I can't remember the last time I saw so many ingredients I couldn't identify. Kalamansi gel? Bottarga? Escolar? (Umm, maybe I'll stay away from that last one.) And the combinations seemed to have been thought up by a six-year-old mad scientist: foie gras with raspberry streusel, smoked Dr. Pepper, and whipped malted milk. Crayfish bisque with ketchup and maple soda. Paprika suds. Dehydrated clam chowder.

So we started with champagne, or at least a nice hazelnutty prosecco. And then The Boy eased himself in with a green salad with blue cheese and a pumpkin waffle crouton, while I dove headfirst into a lamb cappuccino. You read that right. It came in a cappuccino cup and was topped with a creamy herbed foam (salsify, apparently) dusted with fine powder (fennel, apparently), underneath which were chunks of sweet, fatty lamb in a broth that somehow tasted of both meat and butterscotch. I can't explain it. Just trust me.

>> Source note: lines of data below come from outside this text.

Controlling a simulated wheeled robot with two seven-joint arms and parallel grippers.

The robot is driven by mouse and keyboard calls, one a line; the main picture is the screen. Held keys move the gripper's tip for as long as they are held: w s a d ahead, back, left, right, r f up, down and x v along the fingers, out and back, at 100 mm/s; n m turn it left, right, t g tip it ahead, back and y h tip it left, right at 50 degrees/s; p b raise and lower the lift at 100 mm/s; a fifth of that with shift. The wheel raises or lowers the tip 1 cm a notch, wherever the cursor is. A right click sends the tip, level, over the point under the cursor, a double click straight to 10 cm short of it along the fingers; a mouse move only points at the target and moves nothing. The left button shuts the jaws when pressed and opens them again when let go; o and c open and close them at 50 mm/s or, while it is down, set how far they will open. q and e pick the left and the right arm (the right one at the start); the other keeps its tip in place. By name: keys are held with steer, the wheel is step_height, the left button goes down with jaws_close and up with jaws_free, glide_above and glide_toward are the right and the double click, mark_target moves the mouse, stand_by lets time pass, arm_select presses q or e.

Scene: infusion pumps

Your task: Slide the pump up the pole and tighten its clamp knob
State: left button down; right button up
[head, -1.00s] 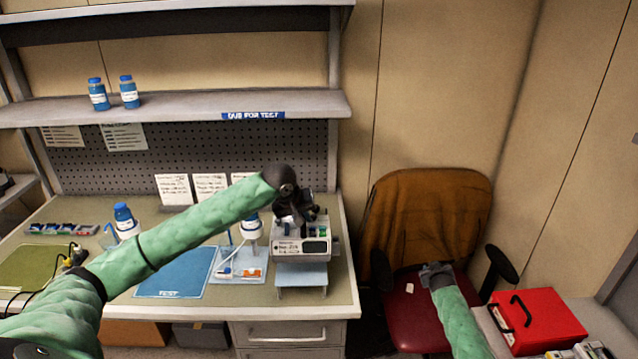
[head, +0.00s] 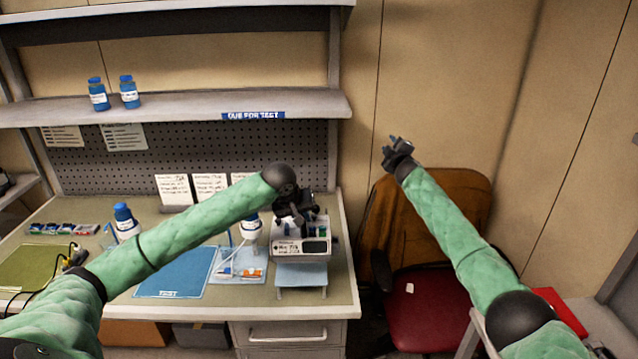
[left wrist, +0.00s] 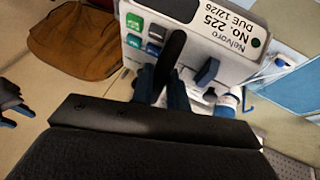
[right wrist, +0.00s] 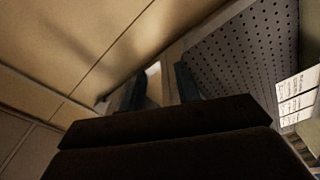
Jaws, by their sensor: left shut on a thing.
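The pump (head: 288,248), a white box with a small display, is at the right end of the bench. In the left wrist view its label (left wrist: 228,28) reads No. 225, beside green and grey buttons. My left gripper (head: 296,218) is over the top of the pump. In the left wrist view its fingers are shut on a black bar-like handle (left wrist: 174,50) on the pump. My right gripper (head: 392,146) is raised in the air right of the bench, above the chair. Its fingers are apart and empty in the right wrist view (right wrist: 158,88). I cannot make out the pole or clamp knob.
A small pale-blue stand (head: 302,275) is at the pump's front. A shelf (head: 180,107) overhangs the bench. A chair (head: 418,308) stands right of it.

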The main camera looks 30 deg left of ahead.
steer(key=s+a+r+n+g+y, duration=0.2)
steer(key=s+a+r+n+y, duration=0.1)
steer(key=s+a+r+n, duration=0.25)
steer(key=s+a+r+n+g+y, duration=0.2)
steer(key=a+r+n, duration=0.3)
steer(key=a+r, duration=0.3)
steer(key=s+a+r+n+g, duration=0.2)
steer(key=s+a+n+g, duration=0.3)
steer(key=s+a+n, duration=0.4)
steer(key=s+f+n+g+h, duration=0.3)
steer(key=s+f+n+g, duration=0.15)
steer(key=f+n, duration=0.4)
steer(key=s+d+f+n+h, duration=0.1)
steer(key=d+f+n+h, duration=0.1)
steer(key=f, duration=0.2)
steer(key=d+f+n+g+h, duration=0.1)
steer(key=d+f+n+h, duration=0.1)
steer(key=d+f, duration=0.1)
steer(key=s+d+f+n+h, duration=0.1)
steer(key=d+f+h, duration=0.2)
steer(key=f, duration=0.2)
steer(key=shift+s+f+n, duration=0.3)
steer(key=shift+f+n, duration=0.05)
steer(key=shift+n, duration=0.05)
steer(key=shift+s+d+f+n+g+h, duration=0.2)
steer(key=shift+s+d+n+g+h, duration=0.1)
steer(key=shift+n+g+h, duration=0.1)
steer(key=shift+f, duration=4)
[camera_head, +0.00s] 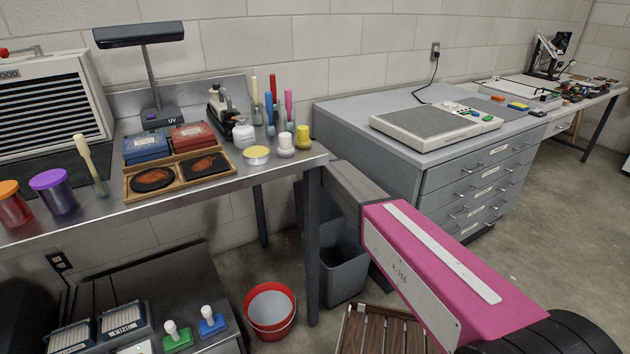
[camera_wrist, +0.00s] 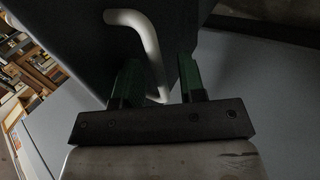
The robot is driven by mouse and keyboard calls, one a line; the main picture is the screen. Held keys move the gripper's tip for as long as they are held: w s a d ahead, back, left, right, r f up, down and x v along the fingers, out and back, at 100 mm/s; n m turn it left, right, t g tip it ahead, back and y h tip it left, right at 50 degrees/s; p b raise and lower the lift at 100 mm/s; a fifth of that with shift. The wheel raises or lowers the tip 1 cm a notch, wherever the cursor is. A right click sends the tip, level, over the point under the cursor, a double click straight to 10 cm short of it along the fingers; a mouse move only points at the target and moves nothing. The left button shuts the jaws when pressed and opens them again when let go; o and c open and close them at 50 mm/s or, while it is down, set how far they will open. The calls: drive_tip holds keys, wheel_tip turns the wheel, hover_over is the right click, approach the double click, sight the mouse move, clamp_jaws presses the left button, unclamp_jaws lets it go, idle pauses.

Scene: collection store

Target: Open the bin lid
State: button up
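In the wrist view a pale curved handle (camera_wrist: 151,45) stands out from a dark flat panel (camera_wrist: 75,30), which looks like the bin lid. My gripper (camera_wrist: 159,62) has two green fingers standing apart, with part of the handle between them. Gaps show on both sides of the handle, so the gripper is not closed on it. In the head view a grey bin (camera_head: 343,268) stands on the floor under the right end of the steel bench, partly behind a bench leg. My pink arm reaches toward this area, but the gripper itself is hidden there. I cannot make out the lid's angle.
The steel bench (camera_head: 222,188) holds jars, trays and a lamp above and left of the bin. A red-rimmed bucket (camera_head: 270,310) and a slatted wooden crate (camera_head: 385,330) stand nearby. A grey drawer cabinet (camera_head: 470,190) is at the right, with open floor beyond.

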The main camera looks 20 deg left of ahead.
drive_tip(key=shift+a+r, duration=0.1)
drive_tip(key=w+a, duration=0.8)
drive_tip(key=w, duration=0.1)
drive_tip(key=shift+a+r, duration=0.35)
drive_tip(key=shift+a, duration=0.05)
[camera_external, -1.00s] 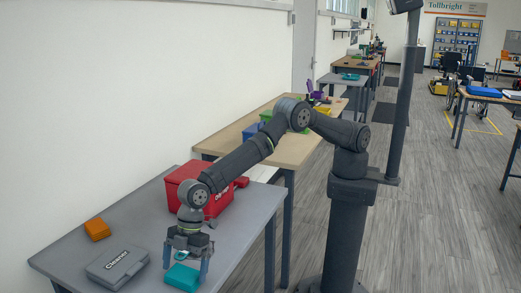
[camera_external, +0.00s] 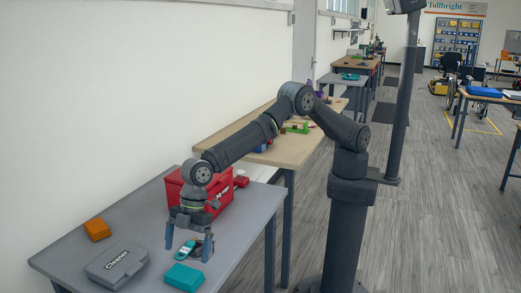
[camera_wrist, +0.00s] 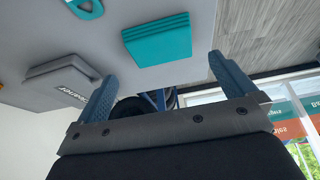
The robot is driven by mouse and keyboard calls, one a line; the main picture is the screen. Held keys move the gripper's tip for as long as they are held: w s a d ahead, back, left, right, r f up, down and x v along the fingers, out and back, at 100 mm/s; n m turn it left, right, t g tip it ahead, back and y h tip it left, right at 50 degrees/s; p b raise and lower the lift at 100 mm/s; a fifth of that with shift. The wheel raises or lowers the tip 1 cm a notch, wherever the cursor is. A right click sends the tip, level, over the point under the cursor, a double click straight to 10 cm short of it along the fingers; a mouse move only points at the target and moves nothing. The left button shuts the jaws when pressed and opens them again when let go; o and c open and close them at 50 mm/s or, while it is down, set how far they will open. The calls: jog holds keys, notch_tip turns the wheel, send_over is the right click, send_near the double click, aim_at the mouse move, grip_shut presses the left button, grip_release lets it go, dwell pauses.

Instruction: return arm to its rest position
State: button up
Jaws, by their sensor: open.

And then The Boy went for the hoisin- and honey-glazed duck confit, which came on banana leaves with sweet sticky rice, mango and coconut milk, and I opted for the "Terducken," which earned quote-marks for being a deconstructed take on the bird-in-a-bird-in-a-bird dish. This version was chicken breast and duck, roasted with a spicy turkey sausage, served with the obvious accompaniments of trumpet mushrooms, sunchokes and chocolate gnocchi. Amzingly, it worked; the gnocchi had a softness and darkness that made them seem like foie gras or some kind of truffle (the foraged kind, not the candied kind).

Usually we don't do dessert when we eat out, in large part because I get just ... tooo ... full ...but the creativity extended to the sweet section of the menu. And we couldn't resist the chocolate offering, which included a brandy snifter of dark hot chocolate; a small, velvety pudding; and something called "oil and soil," which turned out to be crumbled cookie and chocolate powder alongside a drizzle of dark sauce, the two textures working as complement and contrast.

It may be a while until we get a reservation at El Bulli. But in the meantime, we can walk ten minutes down the street and explore a brave Somervillian attempt at creating something similar.